As "plantaformas" dos castelos de Mértola, Serpa, Moura, e Noudar

D. Manuel I (1495-1521) realizou vasta obra para centralizar e modernizar o governo de Portugal. Entre as mais importantes reformas, destacam-se as publicações das Ordenações Manuelinas, a elaboração da chamada Leitura Nova e a reforma dos forais que resultou em 596 novos forais em todo o reino. Noutro campo, o monarca decretou a execução do Livro do Armeiro-Mor, da Sala de Sintra e do Livro da Nobreza e Perfeiçam das Armas, para regulamentar o uso de armas heráldicas no reino e tornar manifesta a vontade do soberano como fonte da honra.

O Livro das Fortalezas insere-se nesta corrente centralizadora e reformadora.

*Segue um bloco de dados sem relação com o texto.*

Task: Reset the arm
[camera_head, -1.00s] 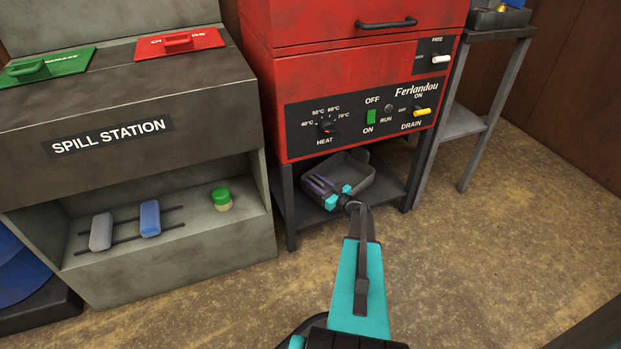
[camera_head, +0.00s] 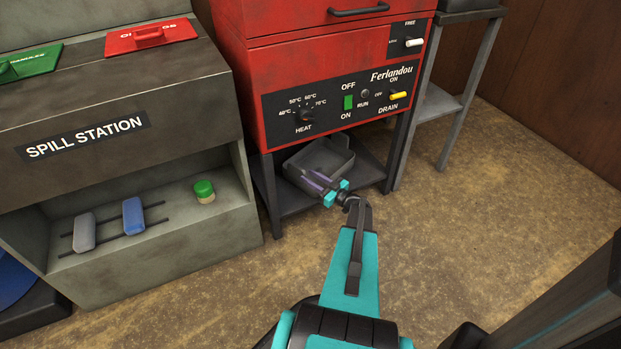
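My gripper (camera_head: 314,184), with teal and dark purple parts, is at the end of my teal arm in the middle of the view. It is in front of the lower shelf of the red Ferlandou machine (camera_head: 330,60), over or beside the near edge of a dark grey tray (camera_head: 325,158). The fingers are small and partly dark against the tray, so I cannot tell whether they are open or shut. I see no object clearly held.
The grey spill station (camera_head: 85,100) stands at left, with a grey block (camera_head: 84,233), a blue block (camera_head: 133,216) and a green-lidded jar (camera_head: 204,191) on its shelf. A metal stand (camera_head: 455,100) is at right. The brown floor (camera_head: 490,210) at right is open.

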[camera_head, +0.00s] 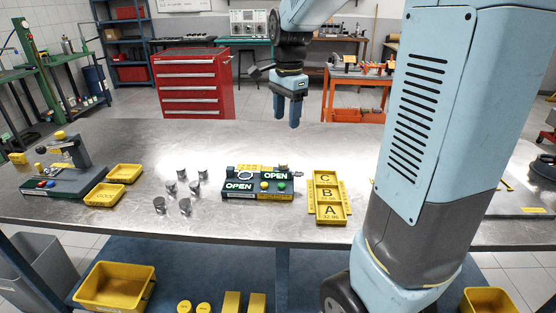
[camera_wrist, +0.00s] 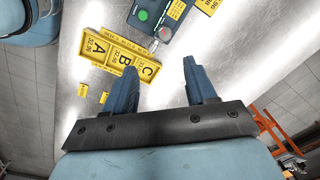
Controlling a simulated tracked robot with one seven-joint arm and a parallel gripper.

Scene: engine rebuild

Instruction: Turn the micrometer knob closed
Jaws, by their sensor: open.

O monarca incumbiu Duarte de Armas, escudeiro da Casa Real, de vistoriar as fortificações lindeiras com Castela, desejando inteirar-se do estado de conservação das mesmas. Duarte de Armas, acompanhado de um criado a pé, percorreu a cavalo a maioria das povoações acasteladas da fronteira, elaborando esboços em papel (debuxos) com as suas panorâmicas (ao menos duas por povoação, tiradas de diferentes direções) e as plantas dos respetivos castelos, nelas indicando os trechos mais arruinados, onde obras se faziam mais necessárias.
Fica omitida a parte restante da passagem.